Ces patrouilleurs, qui arpentent les rues et apprennent à connaître les habitants, jouent un rôle important dans la prévention de la criminalité. Les habitants ayant la possibilité de discuter avec eux de manière informelle, ces agents obtiennent beaucoup d’informations sur les préoccupations et les problèmes du quartier, y compris en matière de précarité sociale et de radicalisation.

«La police de quartier est importante, mais elle pâtit souvent du manque de financement et de reconnaissance du travail effectué», a indiqué Mme Davey.

Cela se reflète dans la façon dont les agents peuvent être réaffectés sans qu’aucun passage de relais n’ait lieu. Les relations tissées au fil des ans avec une communauté peuvent être perdues du jour au lendemain.

«La communauté n’est pas informée des changements et, bien souvent, des organisations avec lesquelles les policiers collaborent, comme les services sociaux et les écoles, ne sont pas non plus tenues au courant», a déclaré Mme Davey. «Ceci peut avoir un impact important sur la confiance de la population à l’égard de la police et, au final, sur sa qualité de vie.»

Un système de passage de relais résout le problème relativement facilement et à moindre coût.

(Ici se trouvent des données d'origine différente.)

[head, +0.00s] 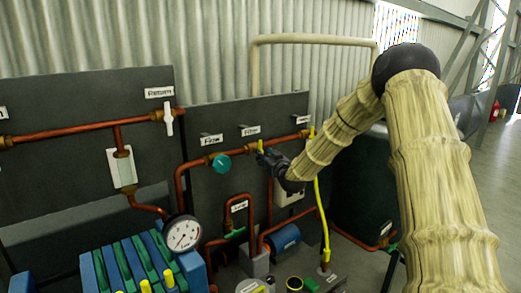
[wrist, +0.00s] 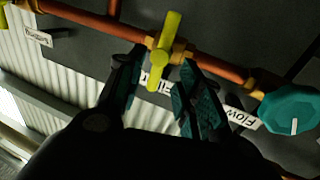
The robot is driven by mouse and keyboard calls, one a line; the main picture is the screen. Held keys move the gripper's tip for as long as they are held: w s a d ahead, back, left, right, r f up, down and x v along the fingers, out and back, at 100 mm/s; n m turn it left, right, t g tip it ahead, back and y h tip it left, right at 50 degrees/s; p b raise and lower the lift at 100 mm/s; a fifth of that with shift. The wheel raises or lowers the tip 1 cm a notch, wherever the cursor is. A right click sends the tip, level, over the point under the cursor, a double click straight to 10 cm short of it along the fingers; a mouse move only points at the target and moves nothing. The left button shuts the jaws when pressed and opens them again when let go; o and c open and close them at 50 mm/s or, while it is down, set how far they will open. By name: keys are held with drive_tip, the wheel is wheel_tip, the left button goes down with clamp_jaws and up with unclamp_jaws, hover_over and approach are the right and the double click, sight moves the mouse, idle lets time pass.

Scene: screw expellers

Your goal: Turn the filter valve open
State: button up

Cela implique que l’agent réaffecté et son remplaçant parcourent le quartier ensemble et aillent à la rencontre des personnes clés.

«Ceci fait intervenir un facteur très humain et important, à savoir les relations qui existent entre la police de proximité, les habitants et les organisations locales», a indiqué Mme Davey.

Cet article a été publié initialement dans Horizon, le magazine de l’UE dédié à la recherche et à l’innovation.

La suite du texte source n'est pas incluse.